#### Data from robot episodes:
▼

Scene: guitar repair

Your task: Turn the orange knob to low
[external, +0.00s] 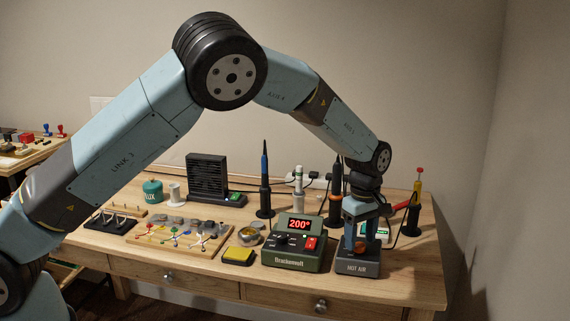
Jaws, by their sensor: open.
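A dark grey unit labelled HOT AIR (358,268) stands at the front right of the bench. My gripper (362,240) points down over this unit, its jaws open. Between its fingers an orange piece (371,228) shows, which looks like the orange knob. The fingers hide most of the unit's top, so the knob's pointer and its low mark cannot be read. I cannot tell whether the fingers touch the knob.
A green station (292,256) showing 200° stands just left of the HOT AIR unit. A yellow sponge (238,256) and a brass-coloured tin (250,236) lie further left. Upright tools in holders, including a blue one (265,185), stand behind. A red-handled tool (406,204) is to the right.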

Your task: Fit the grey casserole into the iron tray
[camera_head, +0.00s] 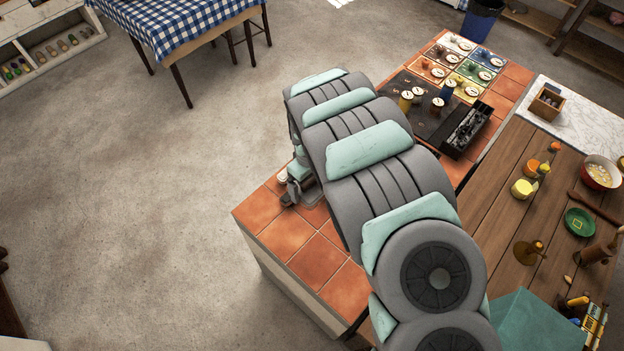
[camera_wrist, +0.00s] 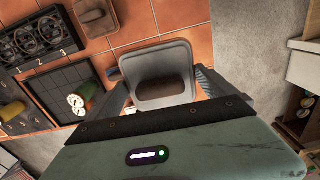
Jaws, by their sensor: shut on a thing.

▲

#### EXERCISE PROMPT:
Nothing but the pictures may be dropped; output the records above exactly.

#### THE RESULT:
Scene: guitar repair

Your task: Turn the orange knob to low
[external, +0.00s] 
Jaws, by their sensor: open.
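A dark grey unit labelled HOT AIR (358,268) stands at the front right of the bench. My gripper (362,240) points down over this unit, its jaws open. Between its fingers an orange piece (371,228) shows, which looks like the orange knob. The fingers hide most of the unit's top, so the knob's pointer and its low mark cannot be read. I cannot tell whether the fingers touch the knob.
A green station (292,256) showing 200° stands just left of the HOT AIR unit. A yellow sponge (238,256) and a brass-coloured tin (250,236) lie further left. Upright tools in holders, including a blue one (265,185), stand behind. A red-handled tool (406,204) is to the right.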

Your task: Fit the grey casserole into the iron tray
[camera_head, +0.00s] 
[camera_wrist, +0.00s] 
Jaws, by their sensor: shut on a thing.

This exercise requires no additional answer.